→ **Stored data**:
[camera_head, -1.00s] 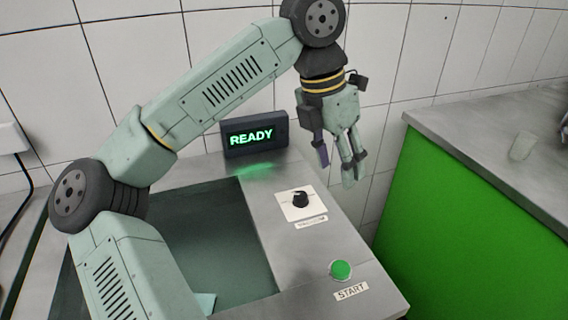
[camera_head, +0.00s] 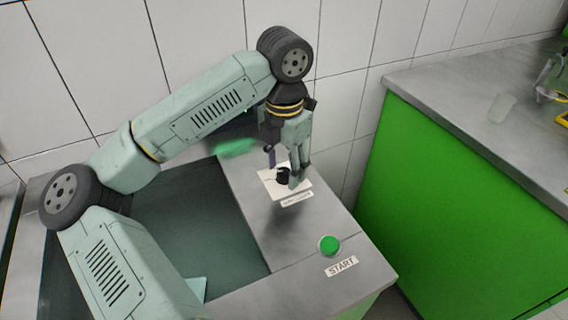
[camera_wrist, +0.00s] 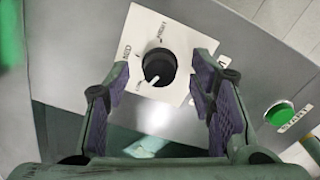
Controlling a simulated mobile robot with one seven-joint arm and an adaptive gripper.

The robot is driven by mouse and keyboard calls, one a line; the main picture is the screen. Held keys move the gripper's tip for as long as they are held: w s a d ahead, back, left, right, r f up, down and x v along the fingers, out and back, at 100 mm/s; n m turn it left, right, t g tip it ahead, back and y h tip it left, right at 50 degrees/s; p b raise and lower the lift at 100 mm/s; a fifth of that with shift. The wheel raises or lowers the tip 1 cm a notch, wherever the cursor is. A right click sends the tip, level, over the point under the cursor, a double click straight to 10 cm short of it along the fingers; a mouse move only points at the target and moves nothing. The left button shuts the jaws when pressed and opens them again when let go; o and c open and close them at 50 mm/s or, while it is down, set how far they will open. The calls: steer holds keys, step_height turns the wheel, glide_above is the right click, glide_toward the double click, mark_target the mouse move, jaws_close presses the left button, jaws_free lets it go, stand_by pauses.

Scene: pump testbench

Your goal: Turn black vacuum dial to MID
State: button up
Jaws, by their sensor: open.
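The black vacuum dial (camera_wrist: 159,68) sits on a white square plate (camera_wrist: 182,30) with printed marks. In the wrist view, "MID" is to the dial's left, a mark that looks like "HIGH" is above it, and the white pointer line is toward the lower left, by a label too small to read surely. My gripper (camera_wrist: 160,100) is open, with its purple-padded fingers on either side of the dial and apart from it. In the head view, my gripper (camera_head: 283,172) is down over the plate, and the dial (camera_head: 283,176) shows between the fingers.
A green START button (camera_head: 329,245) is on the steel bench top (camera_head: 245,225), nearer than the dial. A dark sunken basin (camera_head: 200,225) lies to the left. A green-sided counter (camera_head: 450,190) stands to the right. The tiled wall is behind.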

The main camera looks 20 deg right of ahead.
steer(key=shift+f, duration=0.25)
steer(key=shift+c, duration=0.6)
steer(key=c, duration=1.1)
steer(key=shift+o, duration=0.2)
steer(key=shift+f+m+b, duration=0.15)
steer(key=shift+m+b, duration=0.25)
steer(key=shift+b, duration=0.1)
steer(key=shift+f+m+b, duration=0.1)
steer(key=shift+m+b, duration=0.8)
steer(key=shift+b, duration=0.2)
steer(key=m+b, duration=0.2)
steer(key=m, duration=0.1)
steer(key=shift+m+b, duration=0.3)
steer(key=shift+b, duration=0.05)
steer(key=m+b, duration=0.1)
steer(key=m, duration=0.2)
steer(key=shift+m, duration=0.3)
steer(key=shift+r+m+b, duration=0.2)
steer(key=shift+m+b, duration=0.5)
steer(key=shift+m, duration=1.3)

* * *

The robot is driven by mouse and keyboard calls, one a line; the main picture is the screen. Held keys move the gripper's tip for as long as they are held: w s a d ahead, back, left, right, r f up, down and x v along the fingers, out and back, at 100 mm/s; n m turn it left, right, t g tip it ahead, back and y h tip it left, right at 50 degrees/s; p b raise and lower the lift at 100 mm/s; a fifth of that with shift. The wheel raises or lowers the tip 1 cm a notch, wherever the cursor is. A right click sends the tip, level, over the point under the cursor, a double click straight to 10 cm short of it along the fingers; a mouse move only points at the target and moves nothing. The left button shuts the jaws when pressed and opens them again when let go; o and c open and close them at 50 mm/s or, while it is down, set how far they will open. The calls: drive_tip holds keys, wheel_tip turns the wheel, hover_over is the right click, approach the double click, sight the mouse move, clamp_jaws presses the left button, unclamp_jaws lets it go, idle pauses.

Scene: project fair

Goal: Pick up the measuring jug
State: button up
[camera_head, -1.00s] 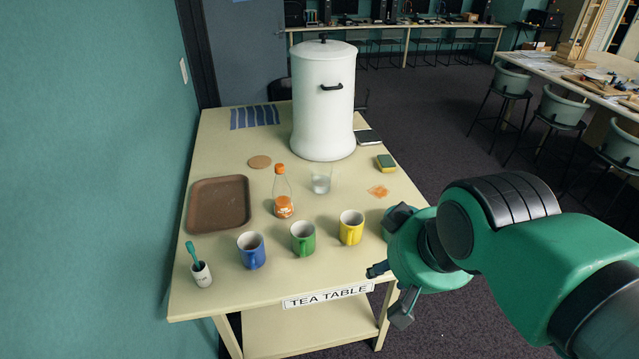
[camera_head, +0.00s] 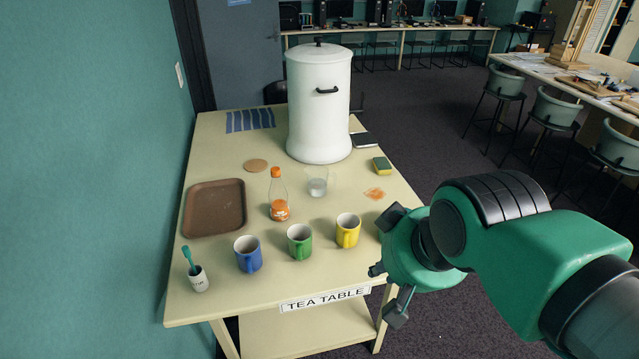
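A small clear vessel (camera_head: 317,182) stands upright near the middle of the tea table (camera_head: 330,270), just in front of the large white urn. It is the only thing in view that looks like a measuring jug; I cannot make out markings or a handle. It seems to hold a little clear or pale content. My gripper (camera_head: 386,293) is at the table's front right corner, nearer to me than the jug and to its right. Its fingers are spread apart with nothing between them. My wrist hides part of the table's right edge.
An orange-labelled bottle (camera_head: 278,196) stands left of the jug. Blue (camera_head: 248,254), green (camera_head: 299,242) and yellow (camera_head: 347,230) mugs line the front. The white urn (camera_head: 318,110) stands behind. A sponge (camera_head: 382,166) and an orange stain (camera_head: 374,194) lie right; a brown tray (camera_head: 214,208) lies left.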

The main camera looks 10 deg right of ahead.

→ **To be done**: Copy the lines above exactly, starting at the one with "Goal: Pick up the measuring jug" and ending at the one with "The main camera looks 10 deg right of ahead.", both included. Leave out any pictures and add nothing else.

→ **Expected output**:
Goal: Pick up the measuring jug
State: button up
[camera_head, -1.00s] 
[camera_head, +0.00s] 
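A small clear vessel (camera_head: 317,182) stands upright near the middle of the tea table (camera_head: 330,270), just in front of the large white urn. It is the only thing in view that looks like a measuring jug; I cannot make out markings or a handle. It seems to hold a little clear or pale content. My gripper (camera_head: 386,293) is at the table's front right corner, nearer to me than the jug and to its right. Its fingers are spread apart with nothing between them. My wrist hides part of the table's right edge.
An orange-labelled bottle (camera_head: 278,196) stands left of the jug. Blue (camera_head: 248,254), green (camera_head: 299,242) and yellow (camera_head: 347,230) mugs line the front. The white urn (camera_head: 318,110) stands behind. A sponge (camera_head: 382,166) and an orange stain (camera_head: 374,194) lie right; a brown tray (camera_head: 214,208) lies left.

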The main camera looks 10 deg right of ahead.

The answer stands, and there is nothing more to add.